# [Exercise data]
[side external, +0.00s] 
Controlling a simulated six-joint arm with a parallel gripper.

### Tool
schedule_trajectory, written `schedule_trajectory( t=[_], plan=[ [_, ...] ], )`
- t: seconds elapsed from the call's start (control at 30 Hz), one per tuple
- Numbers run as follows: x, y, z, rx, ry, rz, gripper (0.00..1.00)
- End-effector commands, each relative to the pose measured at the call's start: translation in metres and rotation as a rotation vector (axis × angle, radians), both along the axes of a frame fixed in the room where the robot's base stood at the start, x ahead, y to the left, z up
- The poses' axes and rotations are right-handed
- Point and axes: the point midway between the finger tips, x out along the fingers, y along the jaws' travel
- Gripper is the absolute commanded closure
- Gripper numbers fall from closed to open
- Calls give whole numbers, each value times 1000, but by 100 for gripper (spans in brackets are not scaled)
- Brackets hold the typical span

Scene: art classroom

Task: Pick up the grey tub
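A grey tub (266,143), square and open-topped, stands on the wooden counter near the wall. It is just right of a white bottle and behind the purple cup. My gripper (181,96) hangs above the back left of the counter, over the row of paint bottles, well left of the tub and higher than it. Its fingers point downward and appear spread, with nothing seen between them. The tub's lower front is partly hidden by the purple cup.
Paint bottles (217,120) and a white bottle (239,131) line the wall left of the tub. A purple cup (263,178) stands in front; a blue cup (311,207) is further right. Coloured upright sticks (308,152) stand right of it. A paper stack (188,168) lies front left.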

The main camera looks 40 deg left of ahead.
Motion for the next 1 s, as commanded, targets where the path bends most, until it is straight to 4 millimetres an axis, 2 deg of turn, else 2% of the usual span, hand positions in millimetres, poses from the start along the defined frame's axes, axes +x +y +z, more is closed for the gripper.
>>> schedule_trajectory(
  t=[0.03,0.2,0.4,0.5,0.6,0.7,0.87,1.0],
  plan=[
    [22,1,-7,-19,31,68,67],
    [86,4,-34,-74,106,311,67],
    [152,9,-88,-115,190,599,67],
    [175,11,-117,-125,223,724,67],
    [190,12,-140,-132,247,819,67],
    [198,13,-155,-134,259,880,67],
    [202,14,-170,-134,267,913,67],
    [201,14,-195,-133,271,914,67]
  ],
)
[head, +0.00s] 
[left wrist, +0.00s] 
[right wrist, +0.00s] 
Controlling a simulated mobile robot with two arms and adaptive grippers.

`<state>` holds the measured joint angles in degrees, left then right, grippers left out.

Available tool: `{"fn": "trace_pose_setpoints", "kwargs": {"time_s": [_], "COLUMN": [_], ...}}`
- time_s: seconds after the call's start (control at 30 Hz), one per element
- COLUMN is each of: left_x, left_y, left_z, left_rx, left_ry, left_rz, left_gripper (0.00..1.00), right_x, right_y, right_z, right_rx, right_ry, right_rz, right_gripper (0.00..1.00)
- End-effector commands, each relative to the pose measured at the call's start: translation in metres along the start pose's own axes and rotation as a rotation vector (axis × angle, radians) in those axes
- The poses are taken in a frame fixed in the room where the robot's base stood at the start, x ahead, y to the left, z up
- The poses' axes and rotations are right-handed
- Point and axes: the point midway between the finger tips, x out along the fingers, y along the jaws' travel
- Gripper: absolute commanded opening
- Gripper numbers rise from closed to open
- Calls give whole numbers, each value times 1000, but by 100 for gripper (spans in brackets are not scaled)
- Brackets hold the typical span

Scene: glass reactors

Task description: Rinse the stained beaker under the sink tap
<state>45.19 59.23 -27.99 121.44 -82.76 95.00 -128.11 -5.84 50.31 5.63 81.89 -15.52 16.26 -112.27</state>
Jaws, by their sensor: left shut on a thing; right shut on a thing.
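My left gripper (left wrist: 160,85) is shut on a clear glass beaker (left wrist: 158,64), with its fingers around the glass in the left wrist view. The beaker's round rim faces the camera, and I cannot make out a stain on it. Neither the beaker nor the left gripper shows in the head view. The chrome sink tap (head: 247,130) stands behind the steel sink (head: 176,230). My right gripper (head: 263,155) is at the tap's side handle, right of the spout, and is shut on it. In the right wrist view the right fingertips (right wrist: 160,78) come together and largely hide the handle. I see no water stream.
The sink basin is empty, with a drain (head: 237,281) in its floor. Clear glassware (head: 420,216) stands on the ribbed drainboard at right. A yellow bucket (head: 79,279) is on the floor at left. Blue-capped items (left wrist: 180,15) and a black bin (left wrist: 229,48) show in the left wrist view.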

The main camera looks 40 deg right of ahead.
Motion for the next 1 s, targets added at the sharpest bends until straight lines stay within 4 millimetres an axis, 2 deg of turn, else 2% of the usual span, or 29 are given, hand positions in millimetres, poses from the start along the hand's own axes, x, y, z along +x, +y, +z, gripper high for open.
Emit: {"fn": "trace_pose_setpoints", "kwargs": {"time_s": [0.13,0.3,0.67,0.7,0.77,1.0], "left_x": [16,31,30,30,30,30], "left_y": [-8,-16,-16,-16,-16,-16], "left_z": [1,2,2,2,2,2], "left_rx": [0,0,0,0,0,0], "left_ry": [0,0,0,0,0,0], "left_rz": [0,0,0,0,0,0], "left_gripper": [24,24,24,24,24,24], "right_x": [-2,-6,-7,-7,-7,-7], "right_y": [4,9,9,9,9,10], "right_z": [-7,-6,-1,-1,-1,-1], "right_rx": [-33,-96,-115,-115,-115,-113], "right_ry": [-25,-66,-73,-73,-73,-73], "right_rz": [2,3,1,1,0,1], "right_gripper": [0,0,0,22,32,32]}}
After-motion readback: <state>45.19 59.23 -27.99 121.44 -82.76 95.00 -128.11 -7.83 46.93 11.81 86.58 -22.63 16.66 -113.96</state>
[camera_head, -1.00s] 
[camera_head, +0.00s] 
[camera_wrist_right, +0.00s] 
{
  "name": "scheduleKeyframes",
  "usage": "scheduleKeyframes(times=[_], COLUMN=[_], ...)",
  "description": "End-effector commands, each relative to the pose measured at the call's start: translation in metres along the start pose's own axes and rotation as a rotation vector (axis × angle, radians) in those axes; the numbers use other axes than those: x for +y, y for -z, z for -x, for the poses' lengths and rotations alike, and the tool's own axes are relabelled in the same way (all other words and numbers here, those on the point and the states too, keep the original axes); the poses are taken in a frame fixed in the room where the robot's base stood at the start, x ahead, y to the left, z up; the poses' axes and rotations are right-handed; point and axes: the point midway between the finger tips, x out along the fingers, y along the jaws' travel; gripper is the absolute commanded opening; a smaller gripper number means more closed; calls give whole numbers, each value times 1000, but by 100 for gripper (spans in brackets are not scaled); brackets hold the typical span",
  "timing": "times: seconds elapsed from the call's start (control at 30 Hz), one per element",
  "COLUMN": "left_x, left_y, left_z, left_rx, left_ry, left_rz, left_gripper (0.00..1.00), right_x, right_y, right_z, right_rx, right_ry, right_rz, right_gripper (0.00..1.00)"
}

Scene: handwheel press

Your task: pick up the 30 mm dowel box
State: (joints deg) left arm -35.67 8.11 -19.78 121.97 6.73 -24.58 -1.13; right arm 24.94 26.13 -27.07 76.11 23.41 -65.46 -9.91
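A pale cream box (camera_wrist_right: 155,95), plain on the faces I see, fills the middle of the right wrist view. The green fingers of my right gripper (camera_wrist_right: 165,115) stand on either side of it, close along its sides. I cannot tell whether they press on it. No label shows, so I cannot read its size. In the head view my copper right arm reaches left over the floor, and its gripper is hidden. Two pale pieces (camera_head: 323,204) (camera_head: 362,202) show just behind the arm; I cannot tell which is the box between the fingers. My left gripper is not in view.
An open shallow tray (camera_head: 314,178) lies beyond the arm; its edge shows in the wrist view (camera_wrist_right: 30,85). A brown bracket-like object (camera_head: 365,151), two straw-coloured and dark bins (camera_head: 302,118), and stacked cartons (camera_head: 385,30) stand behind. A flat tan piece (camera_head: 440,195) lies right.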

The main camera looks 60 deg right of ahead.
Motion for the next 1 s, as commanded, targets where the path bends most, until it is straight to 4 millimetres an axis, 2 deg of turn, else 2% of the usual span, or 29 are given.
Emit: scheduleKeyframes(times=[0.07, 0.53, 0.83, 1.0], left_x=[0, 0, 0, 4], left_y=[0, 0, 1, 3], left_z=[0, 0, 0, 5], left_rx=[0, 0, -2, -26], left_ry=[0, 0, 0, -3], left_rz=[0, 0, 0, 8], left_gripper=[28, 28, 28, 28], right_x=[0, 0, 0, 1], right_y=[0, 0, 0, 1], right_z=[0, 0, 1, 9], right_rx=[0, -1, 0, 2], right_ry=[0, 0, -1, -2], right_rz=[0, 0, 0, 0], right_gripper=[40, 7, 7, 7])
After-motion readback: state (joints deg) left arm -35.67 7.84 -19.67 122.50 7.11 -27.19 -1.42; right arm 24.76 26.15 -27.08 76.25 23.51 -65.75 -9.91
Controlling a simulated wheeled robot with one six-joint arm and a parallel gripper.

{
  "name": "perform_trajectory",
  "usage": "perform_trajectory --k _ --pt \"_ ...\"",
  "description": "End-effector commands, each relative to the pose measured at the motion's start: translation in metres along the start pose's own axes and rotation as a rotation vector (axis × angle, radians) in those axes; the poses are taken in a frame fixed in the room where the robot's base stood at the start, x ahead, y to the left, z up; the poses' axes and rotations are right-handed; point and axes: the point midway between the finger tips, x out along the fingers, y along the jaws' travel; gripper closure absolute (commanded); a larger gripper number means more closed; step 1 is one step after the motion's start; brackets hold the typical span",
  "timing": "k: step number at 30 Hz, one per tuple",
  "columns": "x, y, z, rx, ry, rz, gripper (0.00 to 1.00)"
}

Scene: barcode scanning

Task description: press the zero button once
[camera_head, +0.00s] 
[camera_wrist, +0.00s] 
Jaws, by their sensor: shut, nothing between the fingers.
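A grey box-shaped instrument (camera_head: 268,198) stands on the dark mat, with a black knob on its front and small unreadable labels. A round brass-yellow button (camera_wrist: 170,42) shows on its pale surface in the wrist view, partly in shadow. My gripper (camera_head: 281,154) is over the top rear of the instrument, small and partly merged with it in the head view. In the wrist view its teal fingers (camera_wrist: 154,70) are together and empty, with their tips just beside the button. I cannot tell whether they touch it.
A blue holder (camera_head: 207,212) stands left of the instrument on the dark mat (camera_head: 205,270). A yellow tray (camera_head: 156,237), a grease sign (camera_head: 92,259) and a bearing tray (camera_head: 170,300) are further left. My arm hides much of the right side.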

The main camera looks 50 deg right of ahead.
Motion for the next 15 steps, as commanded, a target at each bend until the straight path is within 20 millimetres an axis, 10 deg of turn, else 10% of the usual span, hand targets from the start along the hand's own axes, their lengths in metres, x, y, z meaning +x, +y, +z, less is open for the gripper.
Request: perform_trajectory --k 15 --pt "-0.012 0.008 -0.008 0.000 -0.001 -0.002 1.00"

# [What to do]
Going through the data above, count the lines where the string "grippers" appears, and answer with only that number.

# [Correct result]
2